Die Mavericks haben sich nach dem Abgang von Tyson Chandler zu den Phoenix Suns den besten Korbbeschützer und Rebounder der NBA gesichert - mit den beiden Flügelspielern Nowitzki und Chandler Parsons haben die Mavericks damit den wohl am besten besetzten Front Court der Liga, nach dem Wechsel von Monta Ellis zu den Indiana Pacers haben sie mit Wesley Matthews (von den Portland Trail Blazers) zudem einen brauchbaren Aufbauspieler bekommen. Sie benötigen nun noch einen so genannten Point Guard, derzeit befindet sich der Verein in Gesprächen mit Jeremy Lin (bislang Los Angeles Lakers). Das Fehlen eines prägenden Aufbauspielers und der Zukauf von Jordan dürfte die Position der Mavericks erheblich gestärkt haben.

Diese Entwicklung und die beiden What-the-...-Momente für die Dallas Mavericks sind durchaus überraschend, weil der Verein in den vergangenen Jahren eher erfolglos gewesen ist bei der Zusammenstellung eines Kaders, der Nowitzki am Ende seiner Karriere die Chance geben soll, nach 2011 noch einmal den Titel zu gewinnen. Im Gegenteil: Die Mavericks sorgten auch in dieser Sommerpause zunächst einmal für Gelächter, selbst bei Nowitzki.

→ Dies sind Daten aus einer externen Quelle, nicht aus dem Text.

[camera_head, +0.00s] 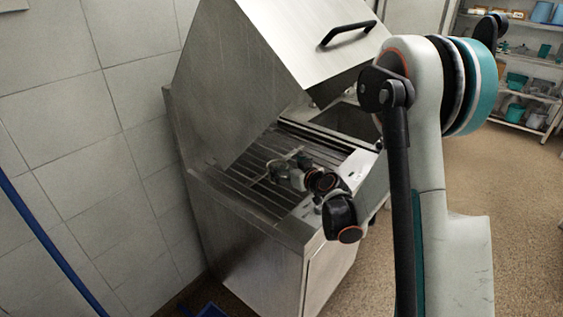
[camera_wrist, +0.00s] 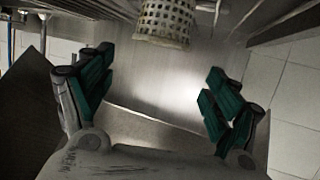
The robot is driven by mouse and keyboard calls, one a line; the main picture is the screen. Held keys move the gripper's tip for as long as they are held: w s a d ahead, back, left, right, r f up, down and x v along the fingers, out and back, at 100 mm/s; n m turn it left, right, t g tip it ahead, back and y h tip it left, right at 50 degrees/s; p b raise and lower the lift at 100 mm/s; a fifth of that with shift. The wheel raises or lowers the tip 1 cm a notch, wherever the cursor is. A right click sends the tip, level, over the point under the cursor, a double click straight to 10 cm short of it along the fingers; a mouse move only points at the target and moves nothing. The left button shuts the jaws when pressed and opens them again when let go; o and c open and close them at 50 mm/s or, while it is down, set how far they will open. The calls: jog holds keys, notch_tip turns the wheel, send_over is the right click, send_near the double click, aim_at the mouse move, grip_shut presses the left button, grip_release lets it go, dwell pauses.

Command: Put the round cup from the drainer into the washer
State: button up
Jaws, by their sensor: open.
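A pale perforated round cup (camera_wrist: 165,22) shows at the top centre of the wrist view, partly cut off by the frame edge. My gripper (camera_wrist: 158,88) is open, its two green-padded fingers spread wide with nothing between them. The cup lies ahead of the fingers, roughly between their lines and apart from both. In the head view my gripper (camera_head: 278,170) is low over a slatted steel surface (camera_head: 235,192) under a raised steel hood (camera_head: 240,75); I cannot make out the cup there. I cannot tell for sure which part is the drainer and which the washer.
The hood has a black handle (camera_head: 347,34). A dark recess (camera_head: 345,120) lies behind the slats, partly hidden by my arm. A tiled wall (camera_head: 75,130) stands close on the left. Shelves (camera_head: 525,80) with containers stand at the far right, with free floor before them.

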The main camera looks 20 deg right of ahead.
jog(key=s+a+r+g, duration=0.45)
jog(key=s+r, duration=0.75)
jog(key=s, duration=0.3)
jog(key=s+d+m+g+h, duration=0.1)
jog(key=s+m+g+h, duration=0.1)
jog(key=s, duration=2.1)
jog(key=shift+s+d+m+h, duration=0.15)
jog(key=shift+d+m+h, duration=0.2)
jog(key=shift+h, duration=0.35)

Es ist gemeinhin bekannt, dass dessen Humor ungefähr so trocken ist wie ein sechs Tage altes Stück Brot. Er verkohlt Kollegen (über Chandler Parson etwa sagte er zu Beginn der vergangenen Saison: "Er zahlt jedes Abendessen - das ist ohnehin mein Geld."), er verkohlt seinen Mentor Holger Geschwindner regelmäßig beim Training - vor allem aber verkohlt er sich selbst: Nach dem Titelgewinn im Jahr 2011 etwa schmetterte er so lange "We Are the Champions", bis auch der letzte Mensch auf Erden kurzzeitig taub war, zudem forderte er einen neuen Haarschnitt für sich selbst beim der nächsten Version des NBA-Computerspiels.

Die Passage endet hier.